Le stade Mouton, avec en fond l
Le stade Mouton, avec en fond l'usine Arkema Saint-Menet. Photo Georges Robert.

Le stade Mouton, avec en fond l'usine Arkema Saint-Menet. Photo Georges Robert.

Faire respecter – enfin – la loi sur l’accueil des gens du voyage. C’est l’objectif d’un recours de l’association La vie du voyage contre Marseille Provence métropole (MPM). Porté par l’avocat Benoît Candon, il sera examiné en référé ce vendredi au tribunal administratif de Marseille. Depuis 2000, la loi Besson impose la réalisation d’aires d’accueil spécifiques. Sur le territoire de MPM, compétente en la matière depuis 2014, 220 places réparties en cinq aires sont exigées par le schéma départemental adopté en 2011. Or, il n’y en a aujourd’hui que 48.

Benoît Candon n’en est pas à son coup d’essai puisqu’il a défendu des familles sur ce sujet dès 2002. En juin l’avocat avait porté deux recours pour défendre des installations près de la fondation Vasarely et à la Duranne. Dans le second cas, le tribunal administratif de Marseille a annulé l’arrêté d’expulsion du préfet, sous prétexte qu’Aix-en-Provence “ne respecte pas [ses] obligations”. Pour Vasarely, “qui était exactement la même problématique”, la procédure a échoué, mais pour des questions de forme, affirme Benoît Candon. Le référé de ce vendredi est plus audacieux. Il s’agit non pas de contester une expulsion, de traiter une situation particulière, mais de forcer MPM à réaliser des aires.

Actuellement, la seule existante sur son territoire est celle de Saint-Menet, à quelques encablures de l’usine chimique Arkema… Pendant des années, la mairie de Marseille a également mis en avant le terrain de Mazargues Eynaud. “Non répertoriée au schéma départemental comme une aire d’accueil de gens du voyage, elle ne peut être considérée comme telle.
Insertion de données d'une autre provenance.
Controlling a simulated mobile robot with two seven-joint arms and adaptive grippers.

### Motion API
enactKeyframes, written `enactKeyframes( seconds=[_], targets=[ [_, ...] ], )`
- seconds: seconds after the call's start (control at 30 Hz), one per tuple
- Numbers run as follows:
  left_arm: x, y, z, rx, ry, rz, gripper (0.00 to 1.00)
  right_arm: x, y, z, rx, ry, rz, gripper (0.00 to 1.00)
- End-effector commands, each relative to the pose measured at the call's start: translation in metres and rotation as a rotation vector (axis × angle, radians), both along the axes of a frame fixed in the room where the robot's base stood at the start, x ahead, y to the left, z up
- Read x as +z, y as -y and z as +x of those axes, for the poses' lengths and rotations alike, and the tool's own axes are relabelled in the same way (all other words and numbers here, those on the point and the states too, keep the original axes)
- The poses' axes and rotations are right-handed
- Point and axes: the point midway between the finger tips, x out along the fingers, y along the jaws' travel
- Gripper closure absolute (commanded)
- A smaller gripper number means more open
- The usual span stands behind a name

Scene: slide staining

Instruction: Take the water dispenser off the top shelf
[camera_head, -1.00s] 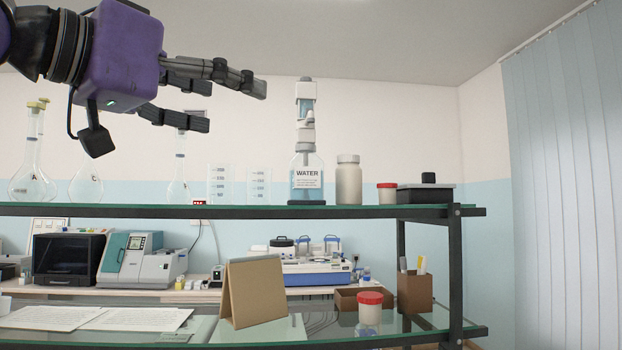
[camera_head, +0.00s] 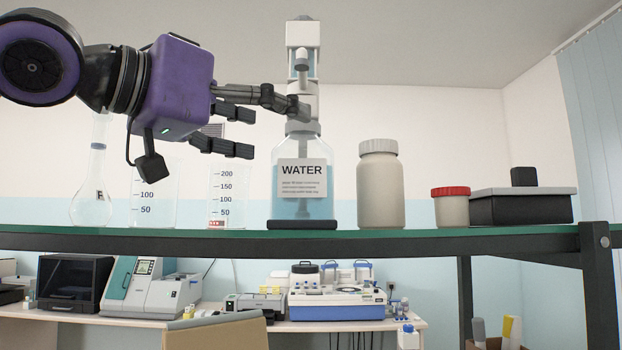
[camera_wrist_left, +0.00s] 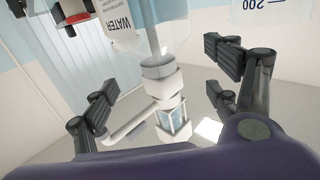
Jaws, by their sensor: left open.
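The water dispenser (camera_head: 302,182) is a clear bottle labelled WATER with a white pump top. It stands upright on the glass top shelf (camera_head: 400,236). My left gripper (camera_head: 275,128) is open, with its fingers pointing right at the height of the bottle's neck, to the left of it; one finger overlaps the pump top in the head view. In the left wrist view the dispenser (camera_wrist_left: 161,70) appears upside down, its neck and pump between the open fingers of my left gripper (camera_wrist_left: 165,90). I cannot tell whether any finger touches it. My right gripper is not in view.
Beakers (camera_head: 228,198) and a flask (camera_head: 92,190) stand left of the dispenser. A pale bottle (camera_head: 380,185), a red-lidded jar (camera_head: 451,208) and a dark box (camera_head: 522,206) stand to its right. Lab devices (camera_head: 335,298) sit on a bench behind and below.

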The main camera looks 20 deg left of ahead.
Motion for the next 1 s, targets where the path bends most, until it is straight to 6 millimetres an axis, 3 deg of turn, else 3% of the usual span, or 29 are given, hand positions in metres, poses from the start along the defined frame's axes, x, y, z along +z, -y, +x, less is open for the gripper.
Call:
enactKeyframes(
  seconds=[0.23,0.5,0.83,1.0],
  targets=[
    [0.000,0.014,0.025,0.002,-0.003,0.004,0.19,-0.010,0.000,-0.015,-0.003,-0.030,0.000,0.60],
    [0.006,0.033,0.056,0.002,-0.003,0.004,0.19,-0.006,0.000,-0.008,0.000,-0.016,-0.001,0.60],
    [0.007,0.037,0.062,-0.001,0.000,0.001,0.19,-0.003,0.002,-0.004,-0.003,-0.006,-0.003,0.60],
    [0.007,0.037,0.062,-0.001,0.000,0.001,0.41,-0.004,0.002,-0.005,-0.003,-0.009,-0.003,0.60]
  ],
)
Elle accueille en effet des ex-gens du voyage complètement sédentarisés”, note le recours. Par ailleurs, il manque une aire dite de “grand passage”. D’un aménagement plus sommaire, elle est censée permettre d’accueillir des arrivées en groupe sur de courtes périodes.

Plutôt du BMX

“Cela constitue une atteinte grave à leur mode de vie et les pénalise au surplus lourdement dans leurs activités privées, familiales et professionnelles”, argumente le recours. Sans fard, il indique qu'”en l’absence d’aires de stationnement, les gens du voyage sont conduits à commettre des délits pénaux, comme l’entrave à la circulation ou l’ouverture de terrains par effraction ou dégradation, ou encore à porter atteinte à la sécurité, la tranquillité ou la salubrité publique en stationnant dans des lieux mal adaptés pour les recevoir”.
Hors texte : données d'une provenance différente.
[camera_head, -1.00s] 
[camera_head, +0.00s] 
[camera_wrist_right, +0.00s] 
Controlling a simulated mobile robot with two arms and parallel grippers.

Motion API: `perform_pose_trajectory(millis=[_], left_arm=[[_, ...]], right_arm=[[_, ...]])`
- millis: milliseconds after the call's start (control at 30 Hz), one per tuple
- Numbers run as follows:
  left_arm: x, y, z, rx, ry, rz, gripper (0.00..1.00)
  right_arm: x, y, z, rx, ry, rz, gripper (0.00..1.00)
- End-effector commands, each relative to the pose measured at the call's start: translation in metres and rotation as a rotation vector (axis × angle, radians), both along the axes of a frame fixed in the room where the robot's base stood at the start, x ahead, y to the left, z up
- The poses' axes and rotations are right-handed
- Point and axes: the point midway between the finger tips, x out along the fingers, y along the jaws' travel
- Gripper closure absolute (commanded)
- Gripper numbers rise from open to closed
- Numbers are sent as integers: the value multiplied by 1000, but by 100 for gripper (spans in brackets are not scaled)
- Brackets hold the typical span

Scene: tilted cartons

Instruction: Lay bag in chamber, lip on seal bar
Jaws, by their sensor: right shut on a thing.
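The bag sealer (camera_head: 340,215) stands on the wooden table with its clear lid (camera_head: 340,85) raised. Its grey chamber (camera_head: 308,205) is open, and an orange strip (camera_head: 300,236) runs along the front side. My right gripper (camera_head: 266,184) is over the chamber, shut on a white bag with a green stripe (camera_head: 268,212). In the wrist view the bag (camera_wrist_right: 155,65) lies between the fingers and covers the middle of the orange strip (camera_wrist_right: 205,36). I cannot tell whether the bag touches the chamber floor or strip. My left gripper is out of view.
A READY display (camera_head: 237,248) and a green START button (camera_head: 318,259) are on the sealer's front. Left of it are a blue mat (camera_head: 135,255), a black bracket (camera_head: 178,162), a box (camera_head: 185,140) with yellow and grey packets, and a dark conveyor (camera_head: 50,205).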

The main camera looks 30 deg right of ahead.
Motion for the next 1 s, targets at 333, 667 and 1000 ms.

L’exemple de l’occupation récurrente des stades Mouton et Pépinière à Saint-Menet est cité à l’appui. Étant donné le nombre de caravanes (plusieurs centaines) et la période systématiquement estivale, elle correspond exactement au besoin rempli par une aire de grand passage. “Cela nous avait coûté 200 000 € pour refaire la pelouse l’an dernier et nous en sommes à 500 000 € depuis 2012 de travaux de réfection ici et au stade du Mouton”, s’emportait en septembre dans La Provence la députée-maire du 11/12 Valérie Boyer (LR).
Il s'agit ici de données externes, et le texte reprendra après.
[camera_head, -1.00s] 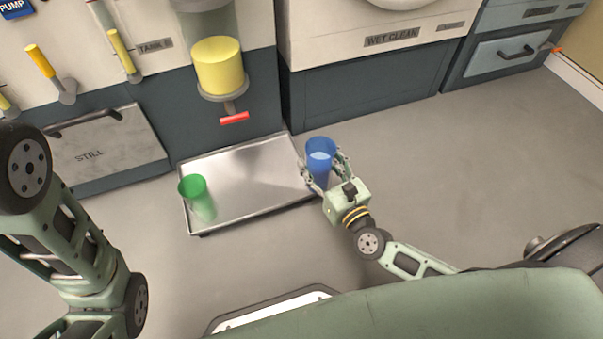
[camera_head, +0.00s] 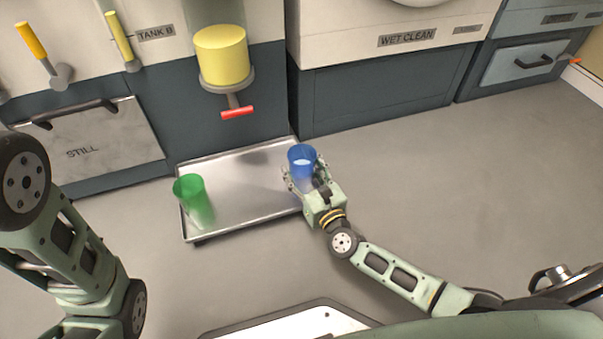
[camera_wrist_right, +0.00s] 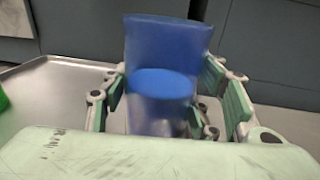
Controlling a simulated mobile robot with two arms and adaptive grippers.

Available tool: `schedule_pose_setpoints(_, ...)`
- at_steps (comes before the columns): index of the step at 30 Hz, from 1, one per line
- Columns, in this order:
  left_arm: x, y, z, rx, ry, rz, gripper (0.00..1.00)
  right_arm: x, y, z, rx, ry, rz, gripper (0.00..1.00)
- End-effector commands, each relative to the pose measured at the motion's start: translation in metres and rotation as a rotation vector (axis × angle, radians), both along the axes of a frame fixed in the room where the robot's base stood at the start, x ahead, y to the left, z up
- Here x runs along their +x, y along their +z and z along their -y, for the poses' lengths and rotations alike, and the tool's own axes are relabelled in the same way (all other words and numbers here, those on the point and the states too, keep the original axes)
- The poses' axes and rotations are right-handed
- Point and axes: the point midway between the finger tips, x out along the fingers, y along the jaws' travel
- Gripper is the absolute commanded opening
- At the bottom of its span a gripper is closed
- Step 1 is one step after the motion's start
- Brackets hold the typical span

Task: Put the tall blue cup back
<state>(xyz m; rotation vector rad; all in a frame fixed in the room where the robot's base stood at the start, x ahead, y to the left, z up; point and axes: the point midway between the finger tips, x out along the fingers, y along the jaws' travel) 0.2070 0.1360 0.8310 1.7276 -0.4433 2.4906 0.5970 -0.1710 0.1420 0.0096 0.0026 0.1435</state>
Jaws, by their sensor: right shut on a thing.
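The tall blue cup (camera_head: 302,160) is upright and see-through, with a lighter blue liquid level inside. My right gripper (camera_head: 303,178) is shut on it, at the right end of the metal tray (camera_head: 245,192). In the right wrist view the blue cup (camera_wrist_right: 163,75) stands between the fingers of the right gripper (camera_wrist_right: 165,108). Whether its bottom touches the tray is hidden. My left arm shows at the left of the head view, but its gripper is out of the picture.
A green cup (camera_head: 190,190) stands at the tray's left end. A yellow-filled tank (camera_head: 222,57) with a red tap handle (camera_head: 237,112) hangs above the tray's back edge. The tray's middle is bare, and the floor (camera_head: 430,170) to the right is clear.

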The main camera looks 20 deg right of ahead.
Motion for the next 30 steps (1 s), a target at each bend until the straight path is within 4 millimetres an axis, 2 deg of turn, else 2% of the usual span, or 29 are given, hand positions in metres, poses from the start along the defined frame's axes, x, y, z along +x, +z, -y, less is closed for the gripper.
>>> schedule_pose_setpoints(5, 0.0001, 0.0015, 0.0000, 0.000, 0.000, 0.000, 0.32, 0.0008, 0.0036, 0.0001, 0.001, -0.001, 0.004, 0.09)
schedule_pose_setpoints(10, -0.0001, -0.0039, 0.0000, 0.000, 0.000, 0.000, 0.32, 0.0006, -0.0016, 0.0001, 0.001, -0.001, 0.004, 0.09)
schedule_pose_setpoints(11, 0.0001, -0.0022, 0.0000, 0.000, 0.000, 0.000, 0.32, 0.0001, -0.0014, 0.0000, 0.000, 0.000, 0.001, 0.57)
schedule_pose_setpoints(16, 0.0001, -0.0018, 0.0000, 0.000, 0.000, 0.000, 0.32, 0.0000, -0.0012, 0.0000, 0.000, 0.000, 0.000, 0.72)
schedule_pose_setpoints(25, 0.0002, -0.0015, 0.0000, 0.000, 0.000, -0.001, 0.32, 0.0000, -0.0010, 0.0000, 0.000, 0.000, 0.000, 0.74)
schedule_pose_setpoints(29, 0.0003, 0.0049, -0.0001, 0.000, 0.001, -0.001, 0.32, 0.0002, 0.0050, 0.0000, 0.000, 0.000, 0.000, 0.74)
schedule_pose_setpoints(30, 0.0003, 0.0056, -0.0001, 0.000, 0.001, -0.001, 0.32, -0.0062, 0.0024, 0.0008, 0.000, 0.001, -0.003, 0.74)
Des sommes à mettre en rapport avec celui de l’investissement d’une aire d’accueil et d’une aire de grand passage : si on se fie au coût moyen par place indiqué par le ministère du logement, il en coûterait moins de 2 millions d’euros pour mettre Marseille en conformité avec la loi. Pour l’heure, la municipalité réfléchit à transformer le stade Pépinière en terrain de BMX et motocross…

Casse auto sous des falaises

Dans le cadre de sa défense contre le recours, MPM a ressorti un bilan publié en février 2015, en parallèle du vote de “principes cadres” sur le sujet. Lorsque la communauté urbaine a récupéré le dossier, quatre villes de la Côte Bleue – qui mutualisent leurs obligations sur un terrain à Gignac-la-Nerthe – et Septèmes-les-Vallons – qui s’est associée aux Pennes-Mirabeau – avaient bien avancé. En revanche, les projets de Marignane, Saint-Victoret, La Ciotat et Gémenos sont encore embryonnaires. Sans parler de Marseille…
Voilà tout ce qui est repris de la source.